What you need to do - What is the number of lines in the entries that include the word "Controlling"? Respond with the number only.

Exercise data -

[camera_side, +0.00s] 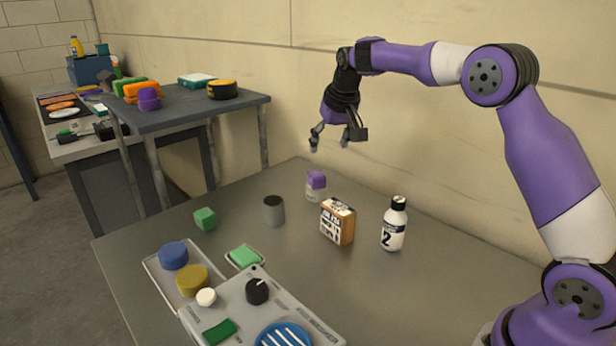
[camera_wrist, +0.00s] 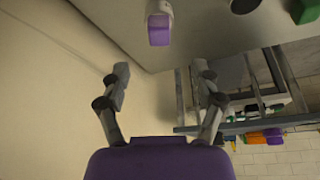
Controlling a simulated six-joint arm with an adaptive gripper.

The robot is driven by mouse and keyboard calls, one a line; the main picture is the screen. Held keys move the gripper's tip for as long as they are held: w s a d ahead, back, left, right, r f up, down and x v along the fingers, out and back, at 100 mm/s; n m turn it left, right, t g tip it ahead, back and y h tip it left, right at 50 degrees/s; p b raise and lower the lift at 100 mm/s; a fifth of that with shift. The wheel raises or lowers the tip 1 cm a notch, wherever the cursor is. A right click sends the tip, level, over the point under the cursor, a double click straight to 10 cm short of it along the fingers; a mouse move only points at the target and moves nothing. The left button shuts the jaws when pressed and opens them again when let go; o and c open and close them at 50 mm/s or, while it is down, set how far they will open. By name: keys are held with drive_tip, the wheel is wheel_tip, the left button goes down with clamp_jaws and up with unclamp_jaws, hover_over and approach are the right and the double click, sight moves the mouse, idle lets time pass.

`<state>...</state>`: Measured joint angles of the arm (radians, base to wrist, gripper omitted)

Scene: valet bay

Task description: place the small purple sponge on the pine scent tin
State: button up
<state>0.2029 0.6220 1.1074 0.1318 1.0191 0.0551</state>
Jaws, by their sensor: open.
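A small purple sponge-like block (camera_side: 316,179) sits on top of a small whitish container (camera_side: 316,194) near the table's back edge. The purple block (camera_wrist: 159,36) and whitish container (camera_wrist: 160,9) also show at the top of the wrist view. I cannot read a label on the container, so I cannot tell whether it is the pine scent tin. A grey cylinder (camera_side: 274,211) stands to its left. My gripper (camera_side: 329,141) is open and empty, well above the purple block. Its spread fingers (camera_wrist: 161,70) show in the wrist view with nothing between them.
A small box (camera_side: 338,221) and a white bottle (camera_side: 393,225) stand right of the purple block. A green block (camera_side: 205,218) lies left. A tray (camera_side: 158,268) and a panel with knobs (camera_side: 238,300) fill the front. A wall rises behind the table.

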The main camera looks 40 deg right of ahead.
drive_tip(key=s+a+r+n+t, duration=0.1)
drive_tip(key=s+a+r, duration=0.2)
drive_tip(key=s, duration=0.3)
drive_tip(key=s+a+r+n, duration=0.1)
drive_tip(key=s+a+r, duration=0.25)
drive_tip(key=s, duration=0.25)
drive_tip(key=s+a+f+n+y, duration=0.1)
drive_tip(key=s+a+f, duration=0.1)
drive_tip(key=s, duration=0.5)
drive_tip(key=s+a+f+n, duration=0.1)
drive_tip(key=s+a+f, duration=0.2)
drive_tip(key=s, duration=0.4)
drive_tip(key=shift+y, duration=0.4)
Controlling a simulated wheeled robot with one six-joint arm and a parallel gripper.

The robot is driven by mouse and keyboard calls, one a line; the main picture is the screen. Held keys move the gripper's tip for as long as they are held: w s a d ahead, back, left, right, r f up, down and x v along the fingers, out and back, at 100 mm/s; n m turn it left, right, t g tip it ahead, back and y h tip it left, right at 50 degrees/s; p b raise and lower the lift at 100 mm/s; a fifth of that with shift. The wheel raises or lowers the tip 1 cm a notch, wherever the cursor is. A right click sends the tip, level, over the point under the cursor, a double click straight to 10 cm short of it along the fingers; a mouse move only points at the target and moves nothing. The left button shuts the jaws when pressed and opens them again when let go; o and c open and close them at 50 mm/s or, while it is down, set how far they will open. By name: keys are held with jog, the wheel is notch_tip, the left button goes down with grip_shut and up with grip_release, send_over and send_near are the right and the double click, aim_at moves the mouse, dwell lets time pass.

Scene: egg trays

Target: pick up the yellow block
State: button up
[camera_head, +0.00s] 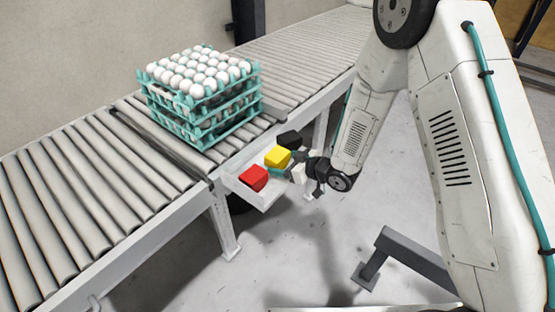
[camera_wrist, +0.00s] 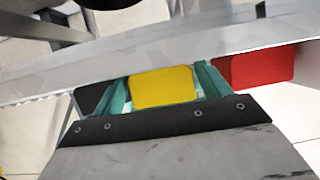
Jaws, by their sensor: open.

Response - 2